EPS Quality
How to Evaluate the Quality of EPS
To determine earnings quality, investors can rely on operating cash flow.
- The company can show a positive earnings on the income statement while also bearing a negative cash flow.
- This is not a good situation to be in for a long time, because it means that the company has to borrow money to keep operating. And at some point, the bank will stop lending and want to be repaid.
- A negative cash flow also indicates that there is a fundamental operating problem: either inventory is not selling or receivables are not getting collected.
- "Cash is king" is one of the few real truisms on Wall Street, and companies that don't generate cash are not around for long.
2. Operating cash flow > earnings
- If operating cash flow per share (operating cash flow divided by the number of shares used to calculate EPS) is greater than reported EPS.
- In this case, earnings are of a high quality because the company is generating more cash than is reported on the income statement.
- Reported (GAAP) earnings, therefore, understate the profitability of the company.
3. Operating cash flow < earnings
- If operating cash flow per share is less than reported EPS, it means that the company is generating less cash than is represented by reported EPS.
- In this case, EPS is of low quality because it does not reflect the negative operating results of the company.
- Therefore, it overstates what the true (cash) operating results.
Trends Are Also Important
- It is possible that an entire industry may generate negative operating cash flow due to cyclical causes.
- Operating cash flows may be negative also because of the company's need to invest in marketing, information systems and R&D. In these cases, the company is sacrificing near-term profitability for longer-term growth.
Evaluating trends will also help you spot the worst-case scenario, which occurs when a company reports increasingly negative operating cash flow and increasing GAAP EPS.
- As discussed above, there may be legitimate reasons for this discrepancy (economic cycles, the need to invest for future growth), but if the company is to survive, the discrepancy cannot last long.

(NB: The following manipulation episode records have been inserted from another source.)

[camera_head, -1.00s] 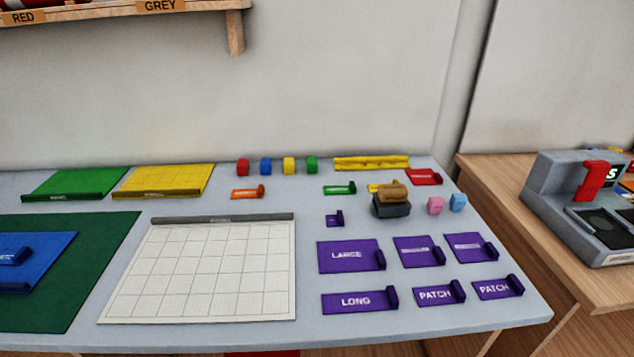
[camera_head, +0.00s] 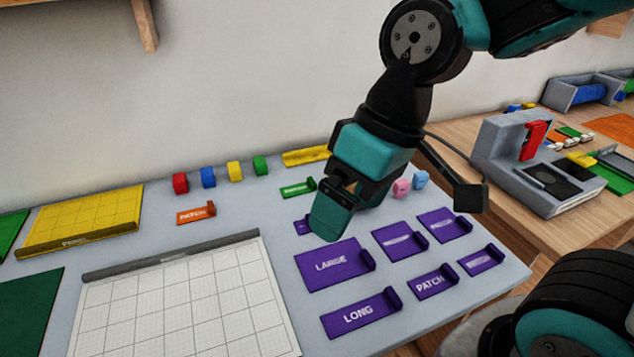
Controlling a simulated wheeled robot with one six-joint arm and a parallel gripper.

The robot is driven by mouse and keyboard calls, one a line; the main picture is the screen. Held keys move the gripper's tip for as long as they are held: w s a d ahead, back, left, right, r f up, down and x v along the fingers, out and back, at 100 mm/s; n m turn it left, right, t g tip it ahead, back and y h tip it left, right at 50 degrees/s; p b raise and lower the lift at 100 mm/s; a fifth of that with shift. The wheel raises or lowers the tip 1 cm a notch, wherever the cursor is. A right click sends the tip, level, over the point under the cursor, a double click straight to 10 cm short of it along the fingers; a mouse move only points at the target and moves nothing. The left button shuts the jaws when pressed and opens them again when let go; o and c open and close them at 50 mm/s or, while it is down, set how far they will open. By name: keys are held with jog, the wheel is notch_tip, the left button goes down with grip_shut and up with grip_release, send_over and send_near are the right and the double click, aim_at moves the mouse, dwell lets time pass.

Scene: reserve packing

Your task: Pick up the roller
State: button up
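The roller (camera_head: 351,186) is almost wholly hidden behind my gripper. Only a small tan patch, which looks like its wooden handle, shows through the gap in the gripper. My gripper (camera_head: 346,209) points down over the table at the roller's spot, just behind the purple LARGE holder. One teal finger faces the camera; the far finger is mostly covered. I cannot tell whether the fingers touch the handle or stand apart around it.
Purple holders LARGE (camera_head: 325,268), LONG (camera_head: 352,315) and PATCH (camera_head: 432,283) lie in front of the gripper. A gridded white board (camera_head: 185,305) lies left. A grey machine (camera_head: 520,165) stands on the wooden table at right.

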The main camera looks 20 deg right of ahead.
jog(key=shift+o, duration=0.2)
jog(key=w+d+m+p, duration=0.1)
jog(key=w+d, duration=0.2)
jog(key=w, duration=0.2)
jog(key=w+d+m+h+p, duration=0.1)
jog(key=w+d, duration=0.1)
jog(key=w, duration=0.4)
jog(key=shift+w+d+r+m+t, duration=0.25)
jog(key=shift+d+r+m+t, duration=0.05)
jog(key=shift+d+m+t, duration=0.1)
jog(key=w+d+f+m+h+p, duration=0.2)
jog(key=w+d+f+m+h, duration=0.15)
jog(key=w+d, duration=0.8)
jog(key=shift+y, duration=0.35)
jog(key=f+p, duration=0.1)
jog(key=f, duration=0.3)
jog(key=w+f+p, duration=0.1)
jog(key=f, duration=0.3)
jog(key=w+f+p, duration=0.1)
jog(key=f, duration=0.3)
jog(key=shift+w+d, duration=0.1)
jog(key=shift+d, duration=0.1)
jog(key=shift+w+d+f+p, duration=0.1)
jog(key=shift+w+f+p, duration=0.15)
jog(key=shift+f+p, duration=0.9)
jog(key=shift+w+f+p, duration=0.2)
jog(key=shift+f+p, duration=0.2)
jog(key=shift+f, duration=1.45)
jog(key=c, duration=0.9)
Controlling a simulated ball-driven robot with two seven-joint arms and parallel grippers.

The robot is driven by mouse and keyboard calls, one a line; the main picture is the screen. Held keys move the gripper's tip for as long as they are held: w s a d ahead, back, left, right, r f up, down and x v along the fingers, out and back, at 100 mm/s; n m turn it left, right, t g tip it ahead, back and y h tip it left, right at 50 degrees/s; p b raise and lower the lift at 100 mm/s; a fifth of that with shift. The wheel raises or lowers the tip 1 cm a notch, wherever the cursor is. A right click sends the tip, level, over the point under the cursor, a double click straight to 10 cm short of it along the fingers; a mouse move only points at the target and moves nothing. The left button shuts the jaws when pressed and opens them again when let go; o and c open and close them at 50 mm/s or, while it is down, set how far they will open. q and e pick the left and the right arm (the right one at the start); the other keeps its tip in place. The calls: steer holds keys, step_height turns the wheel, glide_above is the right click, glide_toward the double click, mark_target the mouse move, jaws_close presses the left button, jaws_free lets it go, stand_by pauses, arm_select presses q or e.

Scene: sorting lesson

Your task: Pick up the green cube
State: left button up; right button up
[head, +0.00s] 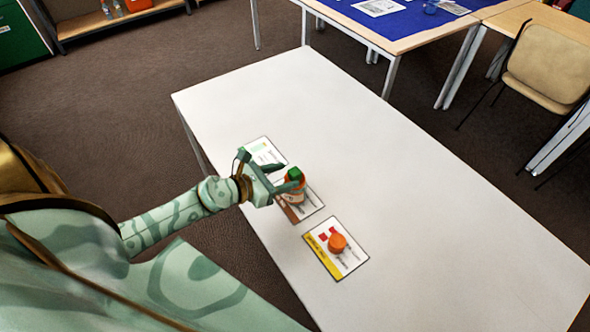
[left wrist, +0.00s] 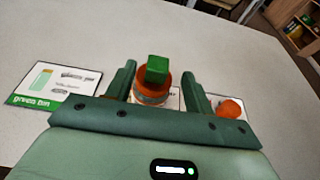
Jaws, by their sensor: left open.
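I cannot tell whether the fingers touch the stack. My right gripper is not in view.
A card with a yellow edge (head: 322,262) bears an orange object (head: 337,243) at the front. A green bin card (head: 264,151) lies behind the gripper. The right side of the white table (head: 420,180) is clear. A chair (head: 545,65) stands at the far right.

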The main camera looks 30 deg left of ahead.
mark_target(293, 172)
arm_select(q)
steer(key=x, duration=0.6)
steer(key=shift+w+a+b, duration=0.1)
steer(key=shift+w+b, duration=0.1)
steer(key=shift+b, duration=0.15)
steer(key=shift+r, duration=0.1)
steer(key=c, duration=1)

- The appearance of growing GAAP EPS even though the company is actually losing money can mislead investors. This is why investors should evaluate the legitimacy of a growing GAAP EPS by analyzing the trend in debt levels, times interest earned, days sales outstanding and inventory turnover.
Let's say that Behemoth Software (BS for short) reported that its GAAP EPS was $1. Assume that this number was derived by following GAAP and that management did not fudge its books. And assume further that this number indicates an impressive growth rate of 20%. In most markets, investors would buy this stock.
However, if BS's operating cash flow per share were a negative 50 cents, it would indicate that the company really lost 50 cents of cash per share versus the reported $1. This means that there was a gap of $1.50 between the GAAP EPS and actual cash per share generated by operations. A red flag should alert investors that they need to do more research to determine the cause and duration of the shortfall. The 50 cent negative cash flow per share would have to be financed in some way, such as borrowing from a bank, issuing stock, or selling assets. These activities would be reflected in another section of the cash flow statement.
If BS's operating cash flow per share were $1.50, this would indicate that reported EPS was of high quality because actual cash that BS generated was 50 cents more than was reported under GAAP. A company that can consistently generate growing operating cash flows that are greater than GAAP earnings may be a rarity, but it is generally a very good investment.